▸ Records provided:
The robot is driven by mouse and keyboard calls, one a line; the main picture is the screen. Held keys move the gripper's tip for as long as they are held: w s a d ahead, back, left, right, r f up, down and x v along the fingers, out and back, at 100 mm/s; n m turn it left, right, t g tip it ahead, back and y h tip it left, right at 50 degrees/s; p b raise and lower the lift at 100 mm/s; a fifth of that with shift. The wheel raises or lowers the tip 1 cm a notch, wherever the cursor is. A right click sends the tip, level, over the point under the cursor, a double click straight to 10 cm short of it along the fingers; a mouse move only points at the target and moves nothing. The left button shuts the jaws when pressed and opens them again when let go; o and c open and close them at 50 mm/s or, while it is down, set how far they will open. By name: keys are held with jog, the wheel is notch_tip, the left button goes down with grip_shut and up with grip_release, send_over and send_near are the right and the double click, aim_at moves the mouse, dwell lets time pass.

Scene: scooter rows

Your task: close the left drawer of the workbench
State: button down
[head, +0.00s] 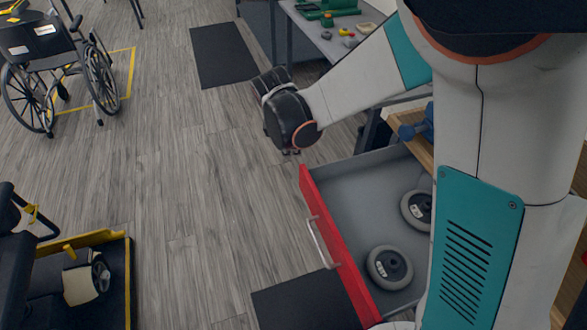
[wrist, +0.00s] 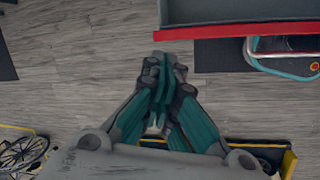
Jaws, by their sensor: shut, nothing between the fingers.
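The drawer (head: 362,190) with a red front (head: 335,240) and a grey inside is pulled open in the head view. A silver bar handle (head: 321,243) is on its front. Two grey wheels (head: 389,267) lie inside. My gripper (head: 291,152) hangs in front of the far end of the drawer, with a visible gap to the red front. In the wrist view my gripper (wrist: 165,62) is shut and empty, and the red drawer front (wrist: 240,30) lies just above and right of its fingertips. My arm hides the drawer's right part and much of the workbench.
A table (head: 330,45) with green parts stands behind my arm. Dark mats (head: 222,55) lie on the floor. A wheelchair (head: 50,65) is at upper left. A yellow-edged dark platform (head: 125,270) is at lower left. The floor left of the drawer is clear.

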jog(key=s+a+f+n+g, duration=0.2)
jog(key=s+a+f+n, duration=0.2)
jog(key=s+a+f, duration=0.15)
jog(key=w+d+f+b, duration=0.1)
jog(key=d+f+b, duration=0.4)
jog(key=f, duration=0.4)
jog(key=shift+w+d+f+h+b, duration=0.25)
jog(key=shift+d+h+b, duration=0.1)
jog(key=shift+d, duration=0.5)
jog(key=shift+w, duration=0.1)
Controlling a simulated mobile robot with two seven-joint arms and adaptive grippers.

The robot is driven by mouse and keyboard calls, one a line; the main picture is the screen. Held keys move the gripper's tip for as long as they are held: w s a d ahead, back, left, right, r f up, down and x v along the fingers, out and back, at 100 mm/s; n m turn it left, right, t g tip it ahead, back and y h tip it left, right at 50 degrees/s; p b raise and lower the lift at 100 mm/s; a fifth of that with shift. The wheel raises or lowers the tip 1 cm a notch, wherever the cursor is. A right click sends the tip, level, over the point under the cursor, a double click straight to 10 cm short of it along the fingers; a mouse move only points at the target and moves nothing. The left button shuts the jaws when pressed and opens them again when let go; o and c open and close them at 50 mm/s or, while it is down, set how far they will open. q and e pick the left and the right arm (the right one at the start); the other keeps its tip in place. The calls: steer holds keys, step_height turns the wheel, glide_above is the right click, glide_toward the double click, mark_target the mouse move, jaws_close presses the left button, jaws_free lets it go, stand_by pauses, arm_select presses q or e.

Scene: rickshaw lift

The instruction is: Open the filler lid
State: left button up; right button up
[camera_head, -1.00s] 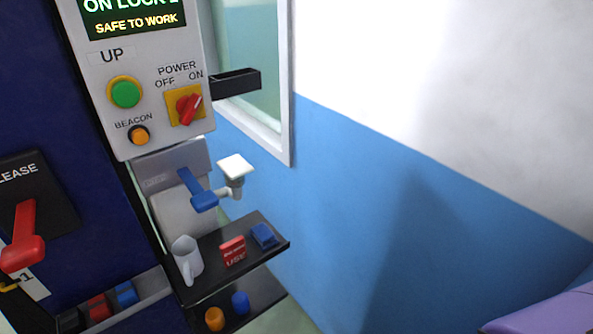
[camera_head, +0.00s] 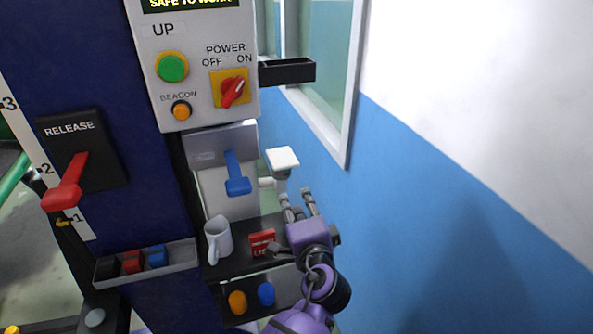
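The filler lid (camera_head: 282,158) is a white square cap. It sits on a short grey filler neck (camera_head: 268,182) that sticks out to the right of the grey tank with the blue lever. The lid looks closed, lying flat on the neck.
A blue lever (camera_head: 236,178) hangs left of the lid. Below, a shelf holds a white mug (camera_head: 218,241) and a red box (camera_head: 262,242) close to my gripper. A black tray (camera_head: 288,71) juts out above. The blue-white wall (camera_head: 430,190) stands right, with free room before it.

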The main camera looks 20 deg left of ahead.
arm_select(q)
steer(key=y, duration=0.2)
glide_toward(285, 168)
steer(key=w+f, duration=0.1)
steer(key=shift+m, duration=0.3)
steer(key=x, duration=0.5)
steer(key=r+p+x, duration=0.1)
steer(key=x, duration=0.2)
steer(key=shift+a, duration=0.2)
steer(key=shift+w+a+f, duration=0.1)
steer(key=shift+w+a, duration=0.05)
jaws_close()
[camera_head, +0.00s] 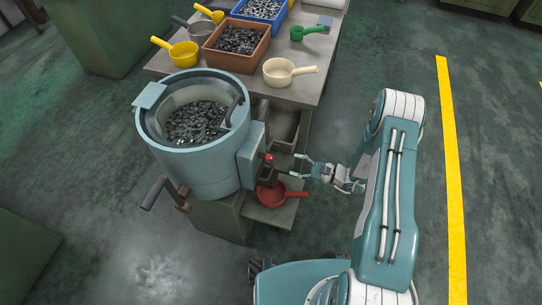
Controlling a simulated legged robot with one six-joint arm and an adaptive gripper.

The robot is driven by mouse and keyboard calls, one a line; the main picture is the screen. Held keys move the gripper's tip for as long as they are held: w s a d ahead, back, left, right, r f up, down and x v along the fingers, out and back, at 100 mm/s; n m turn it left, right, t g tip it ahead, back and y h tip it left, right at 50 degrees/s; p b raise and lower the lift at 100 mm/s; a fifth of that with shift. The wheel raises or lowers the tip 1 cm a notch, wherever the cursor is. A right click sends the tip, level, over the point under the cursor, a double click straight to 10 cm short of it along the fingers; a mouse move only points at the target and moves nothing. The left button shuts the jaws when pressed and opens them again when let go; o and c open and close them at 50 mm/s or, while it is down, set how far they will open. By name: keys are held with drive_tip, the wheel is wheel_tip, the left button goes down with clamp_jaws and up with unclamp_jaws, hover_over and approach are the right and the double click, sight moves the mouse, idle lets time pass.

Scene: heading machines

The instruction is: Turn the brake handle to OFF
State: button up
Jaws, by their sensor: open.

▸ Exercise prompt:
Starting at the line containing "Controlling a simulated mobile" and stopping after the line containing "[camera_head, -1.00s]", give the lines again exactly and leave out every image.

▸ Task output:
Controlling a simulated mobile robot with two seven-joint arms and adaptive grippers.

The robot is driven by mouse and keyboard calls, one a line; the main picture is the screen. Held keys move the gripper's tip for as long as they are held: w s a d ahead, back, left, right, r f up, down and x v along the fingers, out and back, at 100 mm/s; n m turn it left, right, t g tip it ahead, back and y h tip it left, right at 50 degrees/s; p b raise and lower the lift at 100 mm/s; a fifth of that with shift. The wheel raises or lowers the tip 1 cm a notch, wherever the cursor is. A right click sends the tip, level, over the point under the cursor, a double click straight to 10 cm short of it along the fingers; a mouse move only points at the target and moves nothing. The left button shuts the jaws when pressed and opens them again when let go; o and c open and close them at 50 mm/s or, while it is down, set how far they will open. q and e pick the left and the right arm (the right one at the start); the other keeps its tip in place. The calls: steer holds keys, step_height turns the wheel, glide_above is the right click, glide_toward the double click, mark_target the mouse move, jaws_close presses the left button, jaws_free lets it go, stand_by pauses, arm_select presses q or e.

Scene: rickshaw lift

The instruction is: Open the filler lid
State: left button up; right button up
[camera_head, -1.00s] 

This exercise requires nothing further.